Chavez’s government had promised her and others the titles to their homes, but Carmona received only a laminated piece of paper saying she was allowed to live there. If she leaves, it is unclear whether she will be able to find anywhere else to live.
“It’s like jail here,” she said.
Franco Micucci, an architect who worked on Ciudad Miranda, said its social problems are not unique and would be as much a challenge to Venezuela’s new leaders as they were to Chavez’s movement. He said that he and colleagues originally drew up plans for public spaces and services like schools and grocery stores for residents at Ciudad Miranda, but the government built only the homes.
“I’m not surprised residents want to leave that place,” he said. “Me and many architects were optimistic,” but in the end “Ciudad Miranda is like ‘Ciudad de Dios,’” he added, using the Spanish name for City of God, a Brazilian film about the drug-ridden slums of Rio de Janeiro.
Residents of Ciudad Miranda say the area is now run by armed gangs, known locally as colectivos, that are aligned with Maduro’s party. Despite losing its majority in the legislature, the president’s party won in Ciudad Miranda.
Yoni Iriarte, a 26-year-old opposition activist, said he was threatened during a get-out-the-vote campaign by members of colectivos who surrounded him on motorcycles.
“They told me: ‘The government will take away your house,’” he said.
Other residents in the neighborhood, including Carmona, reported receiving similar threats.
Iriarte said that being granted the title to his house would allow him to vote freely.

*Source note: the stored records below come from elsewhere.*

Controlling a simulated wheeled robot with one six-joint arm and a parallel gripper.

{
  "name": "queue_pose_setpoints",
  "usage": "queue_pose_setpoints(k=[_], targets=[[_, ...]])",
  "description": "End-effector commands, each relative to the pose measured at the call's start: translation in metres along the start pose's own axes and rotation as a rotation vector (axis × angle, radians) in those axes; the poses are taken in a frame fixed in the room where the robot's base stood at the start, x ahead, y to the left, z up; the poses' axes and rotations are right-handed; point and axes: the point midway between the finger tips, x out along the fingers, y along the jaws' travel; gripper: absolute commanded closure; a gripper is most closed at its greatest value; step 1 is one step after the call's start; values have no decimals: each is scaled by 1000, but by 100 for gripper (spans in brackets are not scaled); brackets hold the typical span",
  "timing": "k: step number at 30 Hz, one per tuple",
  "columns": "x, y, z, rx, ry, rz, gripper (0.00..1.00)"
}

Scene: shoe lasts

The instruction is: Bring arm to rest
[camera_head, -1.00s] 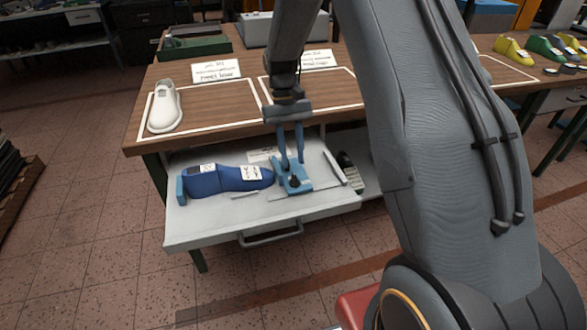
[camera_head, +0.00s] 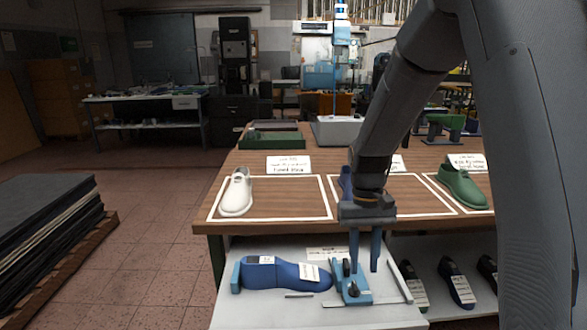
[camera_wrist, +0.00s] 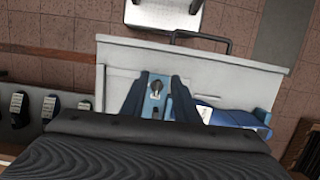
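My gripper (camera_head: 364,268) hangs pointing down over the light grey drawer (camera_head: 232,310), with its two blue fingers apart and nothing between them that I can see held. In the wrist view, the open fingers (camera_wrist: 158,98) frame a blue clamp (camera_wrist: 155,82) with a dark knob. In the head view, this clamp (camera_head: 351,292) stands in the drawer just below the fingertips, at the toe end of a blue shoe last (camera_head: 285,274). The last lies on its side with white labels. Its body shows in part in the wrist view (camera_wrist: 232,117).
The wooden table (camera_head: 340,158) above the drawer has outlined areas with a white shoe (camera_head: 236,195), a partly hidden blue item (camera_head: 345,182) and a green shoe (camera_head: 462,187). Dark lasts (camera_head: 455,284) stand on the shelf at right. Floor (camera_head: 150,255) is open at left.

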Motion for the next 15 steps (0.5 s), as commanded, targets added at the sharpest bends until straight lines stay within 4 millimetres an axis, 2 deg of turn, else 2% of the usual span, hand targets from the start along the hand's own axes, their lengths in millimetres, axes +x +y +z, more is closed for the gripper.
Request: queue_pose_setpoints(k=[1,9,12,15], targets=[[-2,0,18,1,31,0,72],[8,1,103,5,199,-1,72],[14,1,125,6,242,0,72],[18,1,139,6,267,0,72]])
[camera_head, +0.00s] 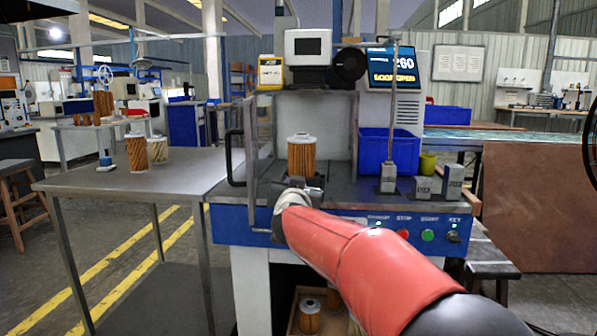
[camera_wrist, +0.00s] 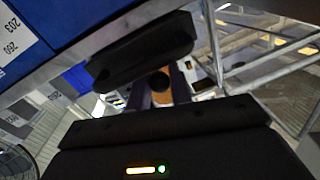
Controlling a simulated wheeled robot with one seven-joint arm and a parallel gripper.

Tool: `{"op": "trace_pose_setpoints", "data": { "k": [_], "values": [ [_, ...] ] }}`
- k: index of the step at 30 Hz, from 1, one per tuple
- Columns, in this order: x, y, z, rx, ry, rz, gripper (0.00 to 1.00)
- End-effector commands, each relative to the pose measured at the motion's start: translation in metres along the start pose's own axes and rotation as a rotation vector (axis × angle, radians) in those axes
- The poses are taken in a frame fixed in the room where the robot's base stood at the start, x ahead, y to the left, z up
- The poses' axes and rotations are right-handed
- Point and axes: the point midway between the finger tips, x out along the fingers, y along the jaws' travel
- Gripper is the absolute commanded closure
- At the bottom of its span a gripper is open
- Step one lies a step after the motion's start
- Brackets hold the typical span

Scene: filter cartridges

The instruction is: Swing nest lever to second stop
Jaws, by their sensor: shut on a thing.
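My gripper (camera_head: 303,184) is at the front of the machine bed, just in front of an upright orange pleated filter cartridge (camera_head: 301,156) with a pale cap.
The machine's door with a black handle (camera_head: 233,158) stands open at left; the screen (camera_head: 392,67) reads 260 and door open. A blue bin (camera_head: 388,150), a rod on a grey block (camera_head: 388,184) and grey weights stand at right. Buttons (camera_head: 403,234) line the front panel.

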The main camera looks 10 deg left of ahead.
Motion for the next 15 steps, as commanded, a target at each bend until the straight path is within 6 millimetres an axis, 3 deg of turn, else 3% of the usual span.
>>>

“If there is no blackmail of the government revoking my home, then I can vote for whomever I want, no matter who happens to be president at the time,” he said.
Ricardo Hausmann, a Harvard economist who worked for the Venuezuelan government in the 1990s, sees other benefits, too.

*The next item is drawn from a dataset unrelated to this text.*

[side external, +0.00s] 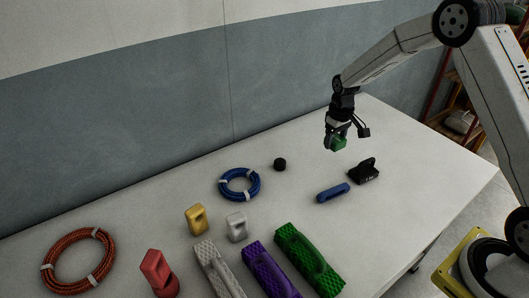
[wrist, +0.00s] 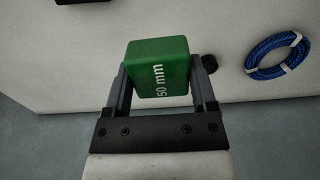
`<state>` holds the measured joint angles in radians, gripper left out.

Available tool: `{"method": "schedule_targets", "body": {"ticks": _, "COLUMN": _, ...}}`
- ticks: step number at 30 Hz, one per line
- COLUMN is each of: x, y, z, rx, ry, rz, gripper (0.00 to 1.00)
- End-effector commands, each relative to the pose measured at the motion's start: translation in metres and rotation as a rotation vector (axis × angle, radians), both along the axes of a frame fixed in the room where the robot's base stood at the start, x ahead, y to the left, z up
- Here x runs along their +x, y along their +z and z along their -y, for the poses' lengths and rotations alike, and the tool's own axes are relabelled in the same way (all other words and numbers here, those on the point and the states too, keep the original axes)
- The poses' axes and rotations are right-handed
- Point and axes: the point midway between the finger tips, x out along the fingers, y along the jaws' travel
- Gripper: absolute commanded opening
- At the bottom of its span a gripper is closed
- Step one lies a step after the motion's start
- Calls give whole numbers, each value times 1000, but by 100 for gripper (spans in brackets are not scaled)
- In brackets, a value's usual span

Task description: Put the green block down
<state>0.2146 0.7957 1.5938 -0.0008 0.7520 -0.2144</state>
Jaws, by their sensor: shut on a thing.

By creating homeownership for Venezuela’s poor, lawmakers would create capital for those who did not have it, something that could lead to long-term social mobility.
“Having property rights means you have an asset, you are empowered,” he said, referring to past projects that did the same with Argentine public housing. “The effects are huge: You save, you invest, you improve your home.”
Rodriguez was more cautious. He cited land redistribution plans after the Mexican Revolution in which peasants were given the titles to small plots and eventually the ability to sell them. In the end, many of the plots were bought up by big owners, something he said might happen with the Venezuelan apartments.
“If you allow people to sell without restrictions, you can create new problems,” he said.
Marquesa Alcendra, 68, wants to sell. After losing her house to a mudslide and bouncing for years between temporary shelters — and even for a time in an unfinished skyscraper called the Tower of David that was occupied by squatters — she was given a home in Ciudad Tiuna, a housing project that Chavez erected in a vast Caracas military base.
At first glance, the high-rises look idyllic: New towers with two-bedroom apartments, elevators and common areas. Outside, residents played a game of pickup soccer with a group of construction workers from China who are executing contracts for a raft of new buildings under construction.
Yet, Alcendra said the only place to buy food is a black market store that sells basic goods for far more than the government-controlled prices. She has boarded up her windows, fearing robbery. And although soldiers from the base guard the entrance to the complex, she said it is her neighbors she fears.
“My life was better before,” she said.
Not everyone feels this way, not least the most loyal supporters of Chavez, who retains a cultlike following even after his death almost three years ago.
“I went from living in a slum high on a hill 500 stair steps up, where we only had access to water once a month, to here where I have everything,” said Daniel Velazquez, an activist showing off his home built in a government housing project in Bellas Artes, Caracas’ downtown museum district.
“Here I have services — like water, electricity and a phone,” he said. “Everyone always talks about how much their life has changed since moving here.”
In the other room, his wife, Ana, cooked arepas in a kitchen with pans neatly hung on the wall. She was not interested in the opposition’s plan to give her a title to the home.
“It is like they are trying to make us forget about Chavez,” she said. “Like how they took down his pictures in the National Assembly. But they can’t make us forget him. They can’t take down the hundreds of buildings he built.”